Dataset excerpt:
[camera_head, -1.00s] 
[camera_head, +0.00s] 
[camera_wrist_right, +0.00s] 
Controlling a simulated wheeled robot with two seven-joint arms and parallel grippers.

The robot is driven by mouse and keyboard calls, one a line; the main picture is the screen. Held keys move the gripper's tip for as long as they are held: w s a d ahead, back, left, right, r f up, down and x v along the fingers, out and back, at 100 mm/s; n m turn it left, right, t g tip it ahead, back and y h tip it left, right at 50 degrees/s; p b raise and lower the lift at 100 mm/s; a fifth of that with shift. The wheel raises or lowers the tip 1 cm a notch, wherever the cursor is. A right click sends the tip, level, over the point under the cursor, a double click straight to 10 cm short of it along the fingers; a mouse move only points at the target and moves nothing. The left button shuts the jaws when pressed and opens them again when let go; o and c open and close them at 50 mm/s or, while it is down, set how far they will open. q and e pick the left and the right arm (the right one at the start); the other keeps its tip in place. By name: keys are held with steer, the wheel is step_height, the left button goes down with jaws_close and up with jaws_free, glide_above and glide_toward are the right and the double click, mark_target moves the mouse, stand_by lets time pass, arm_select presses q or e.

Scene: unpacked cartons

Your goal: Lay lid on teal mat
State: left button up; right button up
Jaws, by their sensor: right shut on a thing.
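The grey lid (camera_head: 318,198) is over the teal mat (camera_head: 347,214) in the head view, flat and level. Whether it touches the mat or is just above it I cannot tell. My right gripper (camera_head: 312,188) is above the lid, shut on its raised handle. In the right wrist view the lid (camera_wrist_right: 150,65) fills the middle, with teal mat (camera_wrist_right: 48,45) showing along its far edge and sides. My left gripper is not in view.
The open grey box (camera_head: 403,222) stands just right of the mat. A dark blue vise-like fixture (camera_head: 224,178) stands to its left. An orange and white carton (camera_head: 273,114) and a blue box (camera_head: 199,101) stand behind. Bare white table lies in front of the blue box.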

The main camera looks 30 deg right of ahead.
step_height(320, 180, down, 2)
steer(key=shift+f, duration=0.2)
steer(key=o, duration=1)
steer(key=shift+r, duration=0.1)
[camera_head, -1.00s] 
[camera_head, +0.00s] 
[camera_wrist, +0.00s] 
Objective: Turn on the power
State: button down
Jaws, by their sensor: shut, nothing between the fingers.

» WHAT TO DO: From the preceding material, extract every line exactly.

» OUTPUT:
[camera_head, -1.00s] 
[camera_head, +0.00s] 
[camera_wrist_right, +0.00s] 
Controlling a simulated wheeled robot with two seven-joint arms and parallel grippers.

The robot is driven by mouse and keyboard calls, one a line; the main picture is the screen. Held keys move the gripper's tip for as long as they are held: w s a d ahead, back, left, right, r f up, down and x v along the fingers, out and back, at 100 mm/s; n m turn it left, right, t g tip it ahead, back and y h tip it left, right at 50 degrees/s; p b raise and lower the lift at 100 mm/s; a fifth of that with shift. The wheel raises or lowers the tip 1 cm a notch, wherever the cursor is. A right click sends the tip, level, over the point under the cursor, a double click straight to 10 cm short of it along the fingers; a mouse move only points at the target and moves nothing. The left button shuts the jaws when pressed and opens them again when let go; o and c open and close them at 50 mm/s or, while it is down, set how far they will open. q and e pick the left and the right arm (the right one at the start); the other keeps its tip in place. By name: keys are held with steer, the wheel is step_height, the left button goes down with jaws_close and up with jaws_free, glide_above and glide_toward are the right and the double click, mark_target moves the mouse, stand_by lets time pass, arm_select presses q or e.

Scene: unpacked cartons

Your goal: Lay lid on teal mat
State: left button up; right button up
Jaws, by their sensor: right shut on a thing.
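The grey lid (camera_head: 318,198) is over the teal mat (camera_head: 347,214) in the head view, flat and level. Whether it touches the mat or is just above it I cannot tell. My right gripper (camera_head: 312,188) is above the lid, shut on its raised handle. In the right wrist view the lid (camera_wrist_right: 150,65) fills the middle, with teal mat (camera_wrist_right: 48,45) showing along its far edge and sides. My left gripper is not in view.
The open grey box (camera_head: 403,222) stands just right of the mat. A dark blue vise-like fixture (camera_head: 224,178) stands to its left. An orange and white carton (camera_head: 273,114) and a blue box (camera_head: 199,101) stand behind. Bare white table lies in front of the blue box.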

The main camera looks 30 deg right of ahead.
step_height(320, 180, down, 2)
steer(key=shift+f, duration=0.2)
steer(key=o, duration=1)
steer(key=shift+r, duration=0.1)
[camera_head, -1.00s] 
[camera_head, +0.00s] 
[camera_wrist, +0.00s] 
Objective: Turn on the power
State: button down
Jaws, by their sensor: shut, nothing between the fingers.

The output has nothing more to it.